Your objective>
Starting at the line that has "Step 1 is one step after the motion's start" and stopping after the line that has "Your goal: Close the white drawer", reproduce the listing below exactly; omit everything else.
++++ Data extract ++++
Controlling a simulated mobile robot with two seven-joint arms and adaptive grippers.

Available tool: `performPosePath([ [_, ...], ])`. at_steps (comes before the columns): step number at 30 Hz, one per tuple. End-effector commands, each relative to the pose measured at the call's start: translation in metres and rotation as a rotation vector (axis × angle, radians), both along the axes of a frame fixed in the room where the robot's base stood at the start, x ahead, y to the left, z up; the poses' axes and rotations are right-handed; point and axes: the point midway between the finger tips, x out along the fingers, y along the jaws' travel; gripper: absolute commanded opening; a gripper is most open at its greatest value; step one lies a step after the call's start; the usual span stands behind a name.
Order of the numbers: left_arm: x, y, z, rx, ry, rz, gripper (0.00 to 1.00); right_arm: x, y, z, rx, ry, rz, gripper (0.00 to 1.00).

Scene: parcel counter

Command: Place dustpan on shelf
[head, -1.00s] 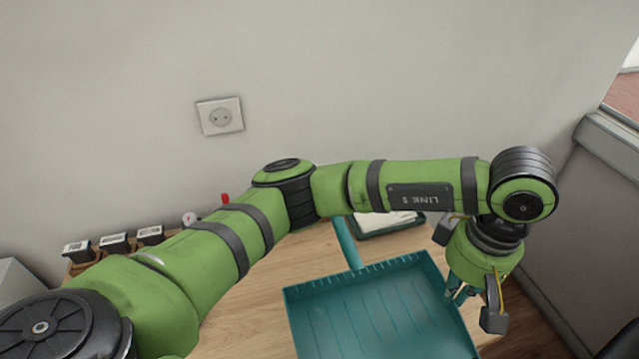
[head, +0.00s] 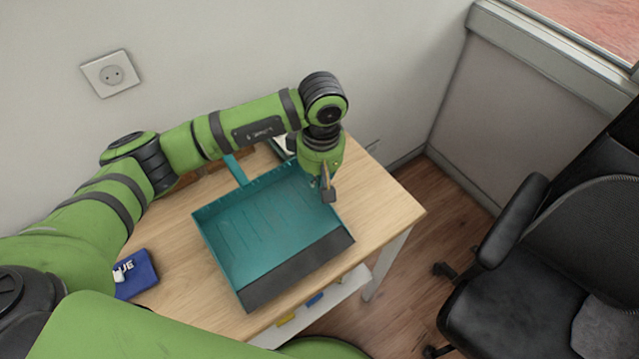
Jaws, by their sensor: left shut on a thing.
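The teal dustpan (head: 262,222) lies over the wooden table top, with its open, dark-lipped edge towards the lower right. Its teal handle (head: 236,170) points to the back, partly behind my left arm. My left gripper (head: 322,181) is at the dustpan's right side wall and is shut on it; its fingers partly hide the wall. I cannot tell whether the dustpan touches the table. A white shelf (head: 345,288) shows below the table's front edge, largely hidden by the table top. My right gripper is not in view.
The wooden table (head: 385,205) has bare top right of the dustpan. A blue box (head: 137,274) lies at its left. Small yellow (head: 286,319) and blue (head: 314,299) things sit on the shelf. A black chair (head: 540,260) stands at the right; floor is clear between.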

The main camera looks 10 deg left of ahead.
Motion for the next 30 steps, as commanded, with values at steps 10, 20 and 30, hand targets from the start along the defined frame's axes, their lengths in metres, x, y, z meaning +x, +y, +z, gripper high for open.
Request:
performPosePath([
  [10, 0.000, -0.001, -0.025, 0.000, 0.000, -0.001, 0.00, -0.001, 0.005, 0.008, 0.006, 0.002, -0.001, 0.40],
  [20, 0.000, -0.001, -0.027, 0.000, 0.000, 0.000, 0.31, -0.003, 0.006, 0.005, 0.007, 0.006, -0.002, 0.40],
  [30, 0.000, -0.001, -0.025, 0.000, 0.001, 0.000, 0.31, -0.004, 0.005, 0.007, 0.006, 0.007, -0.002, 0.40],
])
++++
++++ Data extract ++++
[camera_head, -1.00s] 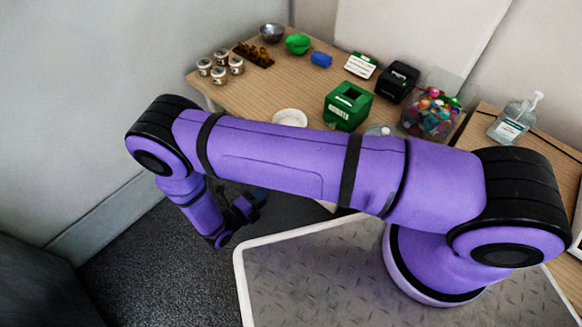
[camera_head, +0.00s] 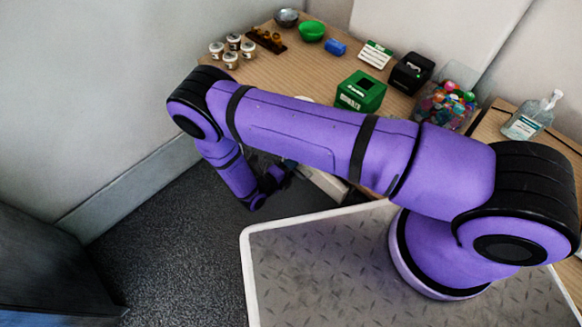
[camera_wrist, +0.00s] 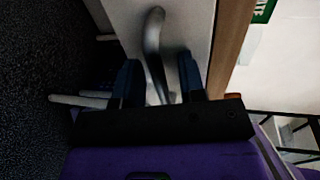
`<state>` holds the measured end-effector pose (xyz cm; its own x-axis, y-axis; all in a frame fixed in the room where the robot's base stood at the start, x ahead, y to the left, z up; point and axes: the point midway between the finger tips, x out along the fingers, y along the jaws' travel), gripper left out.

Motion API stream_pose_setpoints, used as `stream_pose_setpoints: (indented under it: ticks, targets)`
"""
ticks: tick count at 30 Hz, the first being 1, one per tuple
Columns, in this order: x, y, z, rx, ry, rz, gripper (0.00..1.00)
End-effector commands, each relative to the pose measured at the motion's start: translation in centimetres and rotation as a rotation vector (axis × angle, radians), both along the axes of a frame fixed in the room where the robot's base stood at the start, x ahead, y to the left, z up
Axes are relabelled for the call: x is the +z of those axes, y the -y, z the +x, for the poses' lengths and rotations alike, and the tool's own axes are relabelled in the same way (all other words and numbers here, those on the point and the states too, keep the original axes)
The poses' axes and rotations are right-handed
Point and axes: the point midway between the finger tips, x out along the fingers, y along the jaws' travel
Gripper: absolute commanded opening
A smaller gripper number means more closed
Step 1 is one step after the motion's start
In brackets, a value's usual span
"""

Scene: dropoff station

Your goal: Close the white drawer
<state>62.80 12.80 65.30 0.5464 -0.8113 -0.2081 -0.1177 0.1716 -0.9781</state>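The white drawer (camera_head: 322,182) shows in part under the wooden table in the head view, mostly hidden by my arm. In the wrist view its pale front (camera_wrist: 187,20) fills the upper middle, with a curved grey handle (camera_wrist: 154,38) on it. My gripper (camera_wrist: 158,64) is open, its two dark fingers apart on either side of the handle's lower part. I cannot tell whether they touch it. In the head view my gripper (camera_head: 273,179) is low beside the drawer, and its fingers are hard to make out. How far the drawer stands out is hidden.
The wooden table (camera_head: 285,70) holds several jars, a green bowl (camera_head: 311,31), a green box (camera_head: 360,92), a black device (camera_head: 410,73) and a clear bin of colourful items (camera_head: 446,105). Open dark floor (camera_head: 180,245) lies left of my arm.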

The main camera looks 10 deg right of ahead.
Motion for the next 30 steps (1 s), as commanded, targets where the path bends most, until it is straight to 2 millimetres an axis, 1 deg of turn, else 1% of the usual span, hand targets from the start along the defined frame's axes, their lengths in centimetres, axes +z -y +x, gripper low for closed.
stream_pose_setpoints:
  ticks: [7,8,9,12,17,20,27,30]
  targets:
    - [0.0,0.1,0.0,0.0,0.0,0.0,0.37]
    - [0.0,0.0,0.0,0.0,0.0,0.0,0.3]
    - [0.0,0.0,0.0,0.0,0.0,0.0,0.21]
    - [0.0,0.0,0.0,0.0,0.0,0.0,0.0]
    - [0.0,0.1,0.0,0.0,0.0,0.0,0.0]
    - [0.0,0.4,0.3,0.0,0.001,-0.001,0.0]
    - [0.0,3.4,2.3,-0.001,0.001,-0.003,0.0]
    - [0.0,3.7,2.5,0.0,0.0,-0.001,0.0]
++++
++++ Data extract ++++
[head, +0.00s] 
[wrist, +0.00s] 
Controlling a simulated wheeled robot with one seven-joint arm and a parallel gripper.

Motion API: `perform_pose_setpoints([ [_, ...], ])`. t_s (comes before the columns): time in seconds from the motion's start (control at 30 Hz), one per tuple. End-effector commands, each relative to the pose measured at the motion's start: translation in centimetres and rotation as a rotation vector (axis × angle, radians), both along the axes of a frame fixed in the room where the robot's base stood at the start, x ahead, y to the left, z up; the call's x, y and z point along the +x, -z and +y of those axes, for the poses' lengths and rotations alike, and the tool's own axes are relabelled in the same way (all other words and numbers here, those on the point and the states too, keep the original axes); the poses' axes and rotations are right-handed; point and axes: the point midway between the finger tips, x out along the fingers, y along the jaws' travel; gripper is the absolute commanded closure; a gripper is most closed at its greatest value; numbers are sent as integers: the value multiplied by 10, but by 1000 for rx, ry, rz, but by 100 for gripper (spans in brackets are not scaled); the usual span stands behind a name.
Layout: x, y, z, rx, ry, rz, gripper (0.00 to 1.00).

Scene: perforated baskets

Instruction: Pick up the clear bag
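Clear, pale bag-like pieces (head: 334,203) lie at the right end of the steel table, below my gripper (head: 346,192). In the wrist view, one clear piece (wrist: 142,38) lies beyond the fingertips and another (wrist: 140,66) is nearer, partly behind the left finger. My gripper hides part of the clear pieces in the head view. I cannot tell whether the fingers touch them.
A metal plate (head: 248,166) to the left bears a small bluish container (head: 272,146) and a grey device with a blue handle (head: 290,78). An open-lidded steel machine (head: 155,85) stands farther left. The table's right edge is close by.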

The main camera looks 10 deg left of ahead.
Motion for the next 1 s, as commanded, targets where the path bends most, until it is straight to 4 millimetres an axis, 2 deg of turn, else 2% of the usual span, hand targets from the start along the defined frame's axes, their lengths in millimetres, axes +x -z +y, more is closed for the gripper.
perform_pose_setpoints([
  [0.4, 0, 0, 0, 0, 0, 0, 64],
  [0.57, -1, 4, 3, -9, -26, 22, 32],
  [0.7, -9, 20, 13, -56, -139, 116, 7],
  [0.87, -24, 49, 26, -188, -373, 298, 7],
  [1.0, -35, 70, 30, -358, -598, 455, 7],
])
++++
Written reply>
Step 1 is one step after the motion's start
In brackets, a value's usual span
"""

Scene: dropoff station

Your goal: Close the white drawer

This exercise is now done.